■ OBJECTIVE: Don't include pictures. Quote the lines below from the first through the line that contains "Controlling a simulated".

■ GIVEN INFORMATION:

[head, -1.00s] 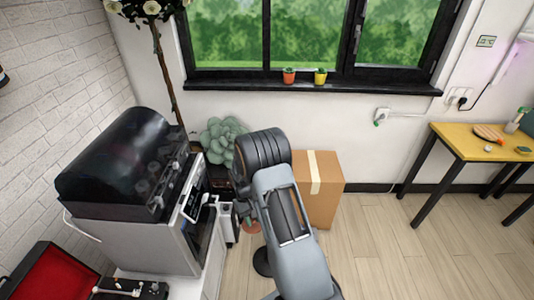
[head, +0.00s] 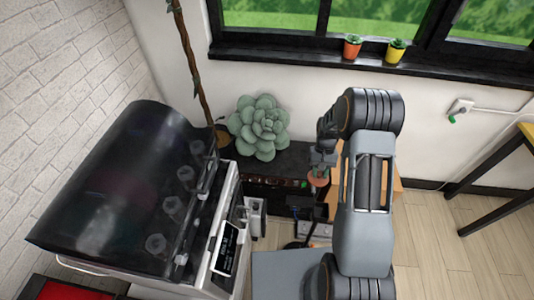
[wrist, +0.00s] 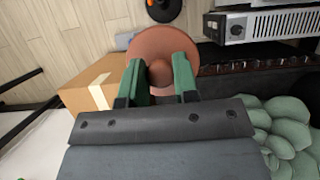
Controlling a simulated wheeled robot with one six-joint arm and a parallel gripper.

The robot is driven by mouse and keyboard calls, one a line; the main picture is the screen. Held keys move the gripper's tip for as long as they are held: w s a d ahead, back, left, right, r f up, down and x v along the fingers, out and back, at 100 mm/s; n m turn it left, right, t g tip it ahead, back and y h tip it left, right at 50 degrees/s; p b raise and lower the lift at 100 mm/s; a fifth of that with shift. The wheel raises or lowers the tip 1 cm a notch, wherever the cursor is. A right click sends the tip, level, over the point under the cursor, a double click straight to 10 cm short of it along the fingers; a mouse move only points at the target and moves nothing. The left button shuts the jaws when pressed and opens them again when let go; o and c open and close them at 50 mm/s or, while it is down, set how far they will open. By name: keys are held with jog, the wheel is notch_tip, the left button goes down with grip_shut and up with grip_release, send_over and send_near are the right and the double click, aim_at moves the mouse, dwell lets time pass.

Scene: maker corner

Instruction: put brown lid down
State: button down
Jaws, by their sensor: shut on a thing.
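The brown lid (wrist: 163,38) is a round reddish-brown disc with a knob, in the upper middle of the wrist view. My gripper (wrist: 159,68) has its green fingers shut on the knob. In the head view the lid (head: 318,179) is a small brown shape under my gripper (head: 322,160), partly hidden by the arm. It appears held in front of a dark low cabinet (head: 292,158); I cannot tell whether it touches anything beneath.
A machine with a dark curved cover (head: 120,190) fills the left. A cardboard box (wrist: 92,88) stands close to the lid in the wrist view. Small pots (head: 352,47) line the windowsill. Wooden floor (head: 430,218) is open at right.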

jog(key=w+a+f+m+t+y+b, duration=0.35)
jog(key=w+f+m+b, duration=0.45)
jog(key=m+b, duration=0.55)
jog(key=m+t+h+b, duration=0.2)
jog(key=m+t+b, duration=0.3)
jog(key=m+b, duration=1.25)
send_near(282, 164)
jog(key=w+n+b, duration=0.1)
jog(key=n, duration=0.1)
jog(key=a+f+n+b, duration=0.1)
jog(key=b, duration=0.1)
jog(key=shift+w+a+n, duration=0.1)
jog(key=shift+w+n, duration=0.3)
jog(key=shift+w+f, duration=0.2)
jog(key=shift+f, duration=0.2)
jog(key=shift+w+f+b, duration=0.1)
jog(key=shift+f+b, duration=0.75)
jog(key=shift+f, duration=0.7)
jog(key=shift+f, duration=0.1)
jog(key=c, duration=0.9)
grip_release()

■ REPLY TO THE EXERCISE:
[head, -1.00s] 
[head, +0.00s] 
[wrist, +0.00s] 
Controlling a simulated wheeled robot with one six-joint arm and a parallel gripper.

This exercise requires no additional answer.